Original but not memorable
Actor and musician Caleb Landry Jones is as bizarre and inventive in his songs as he is on screen. The Texas-born actor has been writing music since 2007, the same year he made his acting debut in No Country For Old Men, and has come a long way in both arts. A recipient of Best Actor awards from the Cannes Film Festival and AACTA, Jones has starred in productions such as Breaking Bad, X-Men: First Class and Get Out. Musically, Jones’s sound has been a gradual development alongside his acting career. He wrote some 700 songs before partnering with Sacred Bones Records to release The Mother Stone in 2020 – an hour-long production that felt like a vaudevillian psychedelic rock extravaganza. The album was praised by artists like Caroline Edwards of Clash, who called it “unlike anything else out in music right now … artistic at its core, and more so, a cathartic and worthwhile experience.” Subsequently, Gadzooks Vol. 1 emerged as a psychedelic, surreal and freakish collection of songs. Gadzooks vol. 2 (via Sacred Bones Records) continues the unnerving madness of the previous album with more unpredictable, feverish originality, sometimes to a fault.
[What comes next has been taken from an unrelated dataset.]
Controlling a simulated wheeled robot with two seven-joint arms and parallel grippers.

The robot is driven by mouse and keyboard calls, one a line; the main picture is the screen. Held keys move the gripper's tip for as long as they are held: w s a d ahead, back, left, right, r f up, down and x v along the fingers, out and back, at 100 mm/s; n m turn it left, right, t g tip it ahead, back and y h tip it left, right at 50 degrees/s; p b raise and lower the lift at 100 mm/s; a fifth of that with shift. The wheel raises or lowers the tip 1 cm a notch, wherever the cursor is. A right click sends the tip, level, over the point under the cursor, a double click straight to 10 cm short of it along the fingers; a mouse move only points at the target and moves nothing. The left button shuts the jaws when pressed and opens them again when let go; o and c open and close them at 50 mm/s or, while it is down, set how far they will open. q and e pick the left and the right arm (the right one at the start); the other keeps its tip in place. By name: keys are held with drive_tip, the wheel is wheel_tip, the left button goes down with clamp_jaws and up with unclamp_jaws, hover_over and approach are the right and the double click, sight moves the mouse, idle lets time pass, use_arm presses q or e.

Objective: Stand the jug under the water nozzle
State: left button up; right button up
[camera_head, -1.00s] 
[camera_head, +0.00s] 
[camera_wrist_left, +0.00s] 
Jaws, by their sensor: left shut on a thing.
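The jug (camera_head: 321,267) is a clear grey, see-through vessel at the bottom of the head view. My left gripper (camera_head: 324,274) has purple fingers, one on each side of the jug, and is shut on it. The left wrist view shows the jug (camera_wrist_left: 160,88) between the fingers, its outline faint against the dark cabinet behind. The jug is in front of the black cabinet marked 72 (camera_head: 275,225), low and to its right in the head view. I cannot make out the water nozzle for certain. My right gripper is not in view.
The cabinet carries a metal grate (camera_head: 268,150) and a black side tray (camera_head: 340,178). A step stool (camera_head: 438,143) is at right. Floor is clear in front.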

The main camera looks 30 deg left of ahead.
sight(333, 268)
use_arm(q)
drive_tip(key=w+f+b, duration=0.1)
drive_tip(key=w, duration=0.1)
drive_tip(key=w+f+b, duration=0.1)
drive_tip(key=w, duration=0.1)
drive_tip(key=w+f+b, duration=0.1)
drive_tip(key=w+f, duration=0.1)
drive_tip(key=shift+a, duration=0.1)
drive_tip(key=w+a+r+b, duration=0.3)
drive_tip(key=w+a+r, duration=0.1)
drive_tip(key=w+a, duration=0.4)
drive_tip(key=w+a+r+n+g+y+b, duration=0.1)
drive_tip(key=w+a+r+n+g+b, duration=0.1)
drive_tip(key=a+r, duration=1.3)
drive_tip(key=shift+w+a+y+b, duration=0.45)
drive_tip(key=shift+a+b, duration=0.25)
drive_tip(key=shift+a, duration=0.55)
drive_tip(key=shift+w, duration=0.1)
Each song feels like a different room in a carnival “fun-house” that slowly turns into something scary — from a grotesque room of mirrors to shifting floorboards and dark rooms of distorted voices. Musically, guitar, bass, drums, strings and horns collide in a dry, 60s sound reminiscent of Sgt. Pepper-era Beatles, complete with asymmetric panning and Jones’s whiny British accent. The whole album is pervaded with the feeling of a good dream turned into a nightmare, the perfect example of this being the end of “The Shanty Shine” as the music descends into hell with tortured strings and a strange, distorted chant.
The lyrics take on a warped and disturbing tone, with the meaning of most lyrics being heavily veiled. Like the ramblings of a madman, Jones sings disordered lines like “A marvel only unto not his mother but himself.” With somewhat less-cryptic lyrics, songs like “Little Lion Blues,” “The Shanty Shine” and “Georgy Borge (The Termite)” make more of an emotional impact and seem to deal with isolation, rejection, depression and addiction.
Unfortunately, despite its originality, the new album suffers the same ailment as the last two: the songs are not memorable enough. As Pitchfork’s Cat Zhang said of the similarly afflicted Mother Stone in 2020, “It’s interesting, even fun while it lasts, but you probably won’t return.” In the absence of a defined structure, memorable hooks and decipherable lyrics, the depth and ingenuity of the production, curiosity and sheer shock value are the sole factors inviting enough for a second listen. While fans of Vol. 1 will probably find Vol.2 an interesting addition to their collections, it’s hard to say whether first-time listeners will find enough to encourage their return.